(Recorded robot episodes)
* BEGIN *
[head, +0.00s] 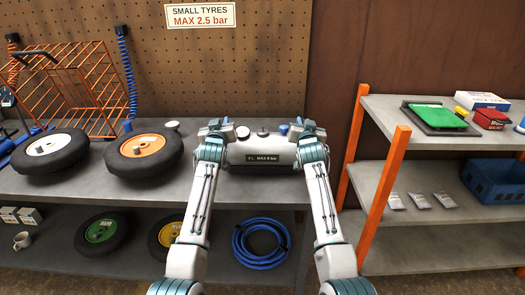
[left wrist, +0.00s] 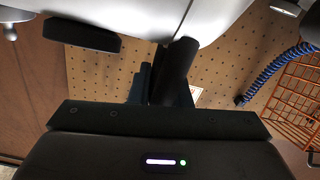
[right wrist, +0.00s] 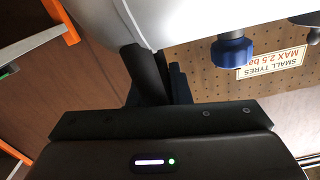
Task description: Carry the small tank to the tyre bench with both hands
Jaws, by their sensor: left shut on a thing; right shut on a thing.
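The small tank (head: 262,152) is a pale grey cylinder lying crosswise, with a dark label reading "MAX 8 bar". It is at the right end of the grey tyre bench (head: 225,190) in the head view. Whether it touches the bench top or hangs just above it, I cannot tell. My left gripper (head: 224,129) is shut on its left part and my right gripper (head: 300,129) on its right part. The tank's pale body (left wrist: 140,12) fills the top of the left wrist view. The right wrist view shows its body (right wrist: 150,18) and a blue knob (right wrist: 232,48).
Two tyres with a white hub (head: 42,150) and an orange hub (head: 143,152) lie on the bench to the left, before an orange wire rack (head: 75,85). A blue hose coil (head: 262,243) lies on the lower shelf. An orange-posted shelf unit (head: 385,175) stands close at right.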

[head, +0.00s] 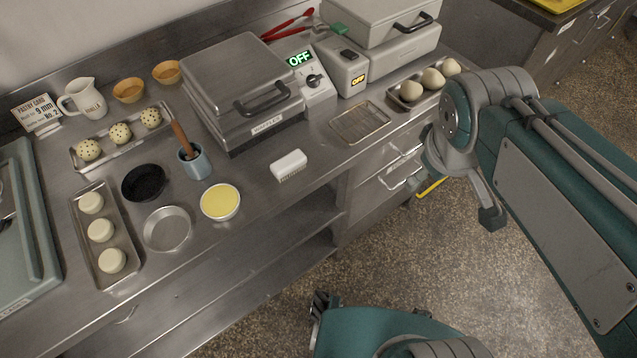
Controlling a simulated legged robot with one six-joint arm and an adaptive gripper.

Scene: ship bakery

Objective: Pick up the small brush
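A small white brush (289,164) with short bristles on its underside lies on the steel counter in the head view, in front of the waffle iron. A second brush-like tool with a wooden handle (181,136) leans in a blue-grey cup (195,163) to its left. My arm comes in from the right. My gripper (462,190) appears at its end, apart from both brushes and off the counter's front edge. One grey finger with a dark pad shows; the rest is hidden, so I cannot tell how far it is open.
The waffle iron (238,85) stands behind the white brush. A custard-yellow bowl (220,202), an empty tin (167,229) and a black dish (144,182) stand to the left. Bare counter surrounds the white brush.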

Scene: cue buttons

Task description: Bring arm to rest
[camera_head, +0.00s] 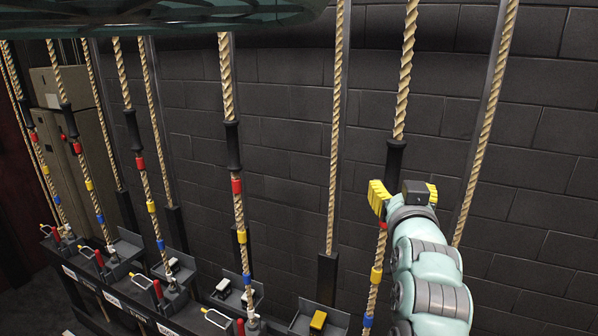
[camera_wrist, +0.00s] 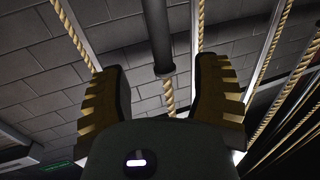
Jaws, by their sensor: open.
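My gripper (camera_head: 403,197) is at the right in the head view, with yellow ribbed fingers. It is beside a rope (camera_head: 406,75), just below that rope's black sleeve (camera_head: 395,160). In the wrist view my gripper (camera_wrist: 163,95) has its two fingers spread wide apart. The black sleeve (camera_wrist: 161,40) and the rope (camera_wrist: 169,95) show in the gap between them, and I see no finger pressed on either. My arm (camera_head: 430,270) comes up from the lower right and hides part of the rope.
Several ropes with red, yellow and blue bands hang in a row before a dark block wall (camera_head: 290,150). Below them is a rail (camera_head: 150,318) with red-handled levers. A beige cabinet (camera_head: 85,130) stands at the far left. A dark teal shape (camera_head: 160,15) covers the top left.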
* END *
• TASK DIRECTIONS: Find the lines that include the string "Scene", then copy each of them.

• OUTPUT FOR THIS EXERCISE:
Scene: ship bakery
Scene: cue buttons

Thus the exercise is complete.